» **Task data**:
====

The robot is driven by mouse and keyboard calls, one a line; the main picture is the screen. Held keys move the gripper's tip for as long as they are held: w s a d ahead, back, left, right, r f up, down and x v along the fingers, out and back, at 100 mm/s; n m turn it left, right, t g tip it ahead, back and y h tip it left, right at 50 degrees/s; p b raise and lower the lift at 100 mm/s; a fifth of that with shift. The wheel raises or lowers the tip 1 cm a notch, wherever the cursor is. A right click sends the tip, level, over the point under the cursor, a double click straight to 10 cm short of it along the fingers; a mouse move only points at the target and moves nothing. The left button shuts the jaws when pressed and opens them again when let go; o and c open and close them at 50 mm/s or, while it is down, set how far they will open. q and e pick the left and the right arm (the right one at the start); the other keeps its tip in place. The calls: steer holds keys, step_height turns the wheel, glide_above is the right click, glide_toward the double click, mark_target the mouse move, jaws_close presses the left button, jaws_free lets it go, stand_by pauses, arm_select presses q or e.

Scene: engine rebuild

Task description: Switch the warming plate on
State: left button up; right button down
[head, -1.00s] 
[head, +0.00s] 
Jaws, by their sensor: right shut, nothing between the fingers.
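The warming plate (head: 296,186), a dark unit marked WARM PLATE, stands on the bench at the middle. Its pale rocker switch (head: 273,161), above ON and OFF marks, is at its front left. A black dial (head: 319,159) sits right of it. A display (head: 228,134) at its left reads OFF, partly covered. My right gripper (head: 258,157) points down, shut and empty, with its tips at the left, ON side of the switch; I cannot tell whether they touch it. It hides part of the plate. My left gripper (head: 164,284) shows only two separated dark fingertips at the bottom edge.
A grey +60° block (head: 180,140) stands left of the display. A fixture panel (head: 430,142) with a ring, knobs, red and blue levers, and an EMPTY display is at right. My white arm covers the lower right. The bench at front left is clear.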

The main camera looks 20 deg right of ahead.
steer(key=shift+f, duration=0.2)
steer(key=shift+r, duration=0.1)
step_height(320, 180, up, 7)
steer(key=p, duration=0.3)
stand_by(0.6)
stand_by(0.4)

====

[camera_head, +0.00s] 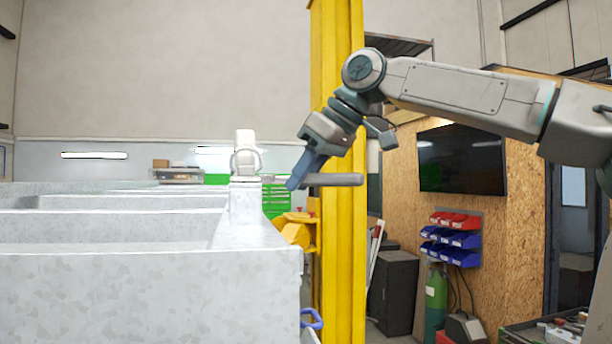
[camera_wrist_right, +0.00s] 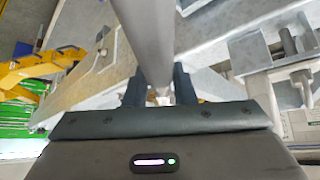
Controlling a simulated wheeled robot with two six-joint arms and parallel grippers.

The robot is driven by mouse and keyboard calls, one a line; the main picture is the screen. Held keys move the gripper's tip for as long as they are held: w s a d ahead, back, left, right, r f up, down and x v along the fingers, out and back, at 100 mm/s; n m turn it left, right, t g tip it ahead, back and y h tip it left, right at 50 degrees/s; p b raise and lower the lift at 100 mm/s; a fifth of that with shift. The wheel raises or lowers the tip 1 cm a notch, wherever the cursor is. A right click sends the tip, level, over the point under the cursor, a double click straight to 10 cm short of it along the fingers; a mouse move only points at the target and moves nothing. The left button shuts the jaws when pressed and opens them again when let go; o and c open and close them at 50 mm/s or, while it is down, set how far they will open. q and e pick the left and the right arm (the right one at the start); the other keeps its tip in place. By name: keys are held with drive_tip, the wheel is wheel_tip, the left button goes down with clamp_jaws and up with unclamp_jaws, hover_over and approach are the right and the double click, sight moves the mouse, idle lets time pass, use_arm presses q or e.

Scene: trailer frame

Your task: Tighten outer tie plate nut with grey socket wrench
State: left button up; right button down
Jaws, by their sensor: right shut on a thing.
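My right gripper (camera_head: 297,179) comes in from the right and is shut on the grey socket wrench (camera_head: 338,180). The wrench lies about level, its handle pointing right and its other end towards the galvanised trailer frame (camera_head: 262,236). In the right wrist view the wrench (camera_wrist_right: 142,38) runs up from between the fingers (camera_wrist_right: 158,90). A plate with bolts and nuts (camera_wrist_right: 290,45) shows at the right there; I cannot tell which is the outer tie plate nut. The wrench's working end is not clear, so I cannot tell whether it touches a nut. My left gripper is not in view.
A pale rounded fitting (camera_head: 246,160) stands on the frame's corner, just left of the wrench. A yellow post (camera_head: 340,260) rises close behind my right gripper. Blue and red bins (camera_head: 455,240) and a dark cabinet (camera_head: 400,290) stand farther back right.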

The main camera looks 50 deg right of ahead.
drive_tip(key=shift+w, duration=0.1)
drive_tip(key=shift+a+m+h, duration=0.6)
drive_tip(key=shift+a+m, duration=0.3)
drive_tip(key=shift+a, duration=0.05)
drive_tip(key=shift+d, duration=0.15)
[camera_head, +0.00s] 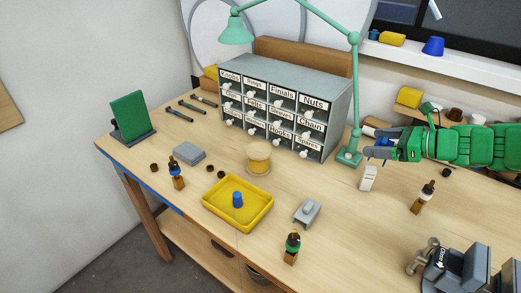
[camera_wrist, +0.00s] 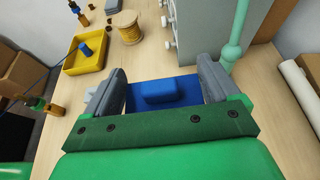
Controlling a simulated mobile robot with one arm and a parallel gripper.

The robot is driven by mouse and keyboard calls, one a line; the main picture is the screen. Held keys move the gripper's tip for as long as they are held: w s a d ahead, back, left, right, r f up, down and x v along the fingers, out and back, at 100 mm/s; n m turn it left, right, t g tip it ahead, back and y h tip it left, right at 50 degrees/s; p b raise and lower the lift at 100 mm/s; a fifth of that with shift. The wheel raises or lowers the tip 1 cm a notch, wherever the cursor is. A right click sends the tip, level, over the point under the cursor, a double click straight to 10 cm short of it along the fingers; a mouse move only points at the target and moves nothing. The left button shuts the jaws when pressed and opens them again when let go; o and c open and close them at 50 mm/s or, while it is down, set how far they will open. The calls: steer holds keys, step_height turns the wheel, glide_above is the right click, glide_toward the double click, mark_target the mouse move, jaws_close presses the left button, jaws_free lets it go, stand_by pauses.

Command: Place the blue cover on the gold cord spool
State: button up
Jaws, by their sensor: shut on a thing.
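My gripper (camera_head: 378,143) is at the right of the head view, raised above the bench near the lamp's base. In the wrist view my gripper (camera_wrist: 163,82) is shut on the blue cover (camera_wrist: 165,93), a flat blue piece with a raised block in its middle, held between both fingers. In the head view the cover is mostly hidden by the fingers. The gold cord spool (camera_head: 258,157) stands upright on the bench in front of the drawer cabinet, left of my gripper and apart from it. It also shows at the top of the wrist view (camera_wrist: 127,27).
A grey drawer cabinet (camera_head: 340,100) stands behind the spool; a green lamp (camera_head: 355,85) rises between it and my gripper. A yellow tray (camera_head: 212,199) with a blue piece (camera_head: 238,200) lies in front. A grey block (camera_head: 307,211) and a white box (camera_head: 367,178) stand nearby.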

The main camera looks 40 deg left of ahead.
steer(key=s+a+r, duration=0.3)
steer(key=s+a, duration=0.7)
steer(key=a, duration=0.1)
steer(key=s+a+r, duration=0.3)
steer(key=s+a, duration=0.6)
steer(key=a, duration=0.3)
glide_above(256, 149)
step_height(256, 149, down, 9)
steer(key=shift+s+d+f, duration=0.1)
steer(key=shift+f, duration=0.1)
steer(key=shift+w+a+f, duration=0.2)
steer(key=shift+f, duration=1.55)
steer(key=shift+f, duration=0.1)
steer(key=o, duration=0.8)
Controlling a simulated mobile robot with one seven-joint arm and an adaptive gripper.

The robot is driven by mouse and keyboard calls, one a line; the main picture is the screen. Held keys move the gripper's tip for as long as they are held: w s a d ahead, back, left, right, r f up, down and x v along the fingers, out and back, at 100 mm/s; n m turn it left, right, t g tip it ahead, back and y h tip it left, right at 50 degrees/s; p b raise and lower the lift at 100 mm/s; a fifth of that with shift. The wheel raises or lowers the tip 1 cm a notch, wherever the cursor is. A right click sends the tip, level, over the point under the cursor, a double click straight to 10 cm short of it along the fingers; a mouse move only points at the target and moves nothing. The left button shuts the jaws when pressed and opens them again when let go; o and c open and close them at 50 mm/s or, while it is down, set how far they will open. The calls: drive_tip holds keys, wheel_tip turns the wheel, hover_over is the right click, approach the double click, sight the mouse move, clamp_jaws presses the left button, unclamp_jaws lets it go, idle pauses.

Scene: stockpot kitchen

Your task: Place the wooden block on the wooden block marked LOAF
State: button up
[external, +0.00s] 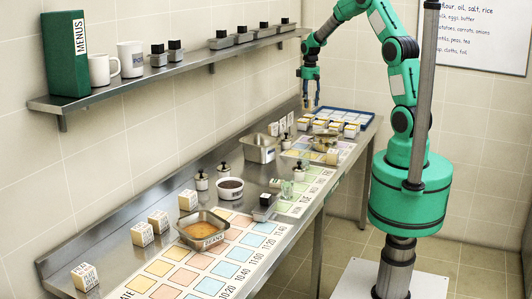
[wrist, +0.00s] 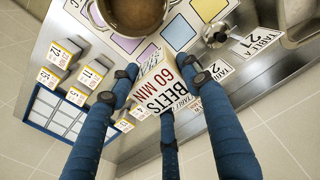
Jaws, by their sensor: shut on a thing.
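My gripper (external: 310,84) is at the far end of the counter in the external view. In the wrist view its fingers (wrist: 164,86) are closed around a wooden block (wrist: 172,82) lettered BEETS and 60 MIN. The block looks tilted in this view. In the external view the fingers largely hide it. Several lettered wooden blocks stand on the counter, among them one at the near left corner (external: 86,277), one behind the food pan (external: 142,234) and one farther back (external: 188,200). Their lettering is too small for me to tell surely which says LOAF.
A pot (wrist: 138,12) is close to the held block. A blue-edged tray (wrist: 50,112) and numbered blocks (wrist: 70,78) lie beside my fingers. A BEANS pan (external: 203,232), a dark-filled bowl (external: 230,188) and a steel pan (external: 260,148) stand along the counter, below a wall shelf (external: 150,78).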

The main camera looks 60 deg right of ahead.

====

» **Written task**: Take only the lines above from the one that has "Your task: Place" through the one that has "The main camera looks 60 deg right of ahead." and reproduce them exactly, omitting any pictures.

» **Worked solution**:
Your task: Place the wooden block on the wooden block marked LOAF
State: button up
[external, +0.00s] 
[wrist, +0.00s] 
Jaws, by their sensor: shut on a thing.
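My gripper (external: 310,84) is at the far end of the counter in the external view. In the wrist view its fingers (wrist: 164,86) are closed around a wooden block (wrist: 172,82) lettered BEETS and 60 MIN. The block looks tilted in this view. In the external view the fingers largely hide it. Several lettered wooden blocks stand on the counter, among them one at the near left corner (external: 86,277), one behind the food pan (external: 142,234) and one farther back (external: 188,200). Their lettering is too small for me to tell surely which says LOAF.
A pot (wrist: 138,12) is close to the held block. A blue-edged tray (wrist: 50,112) and numbered blocks (wrist: 70,78) lie beside my fingers. A BEANS pan (external: 203,232), a dark-filled bowl (external: 230,188) and a steel pan (external: 260,148) stand along the counter, below a wall shelf (external: 150,78).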

The main camera looks 60 deg right of ahead.

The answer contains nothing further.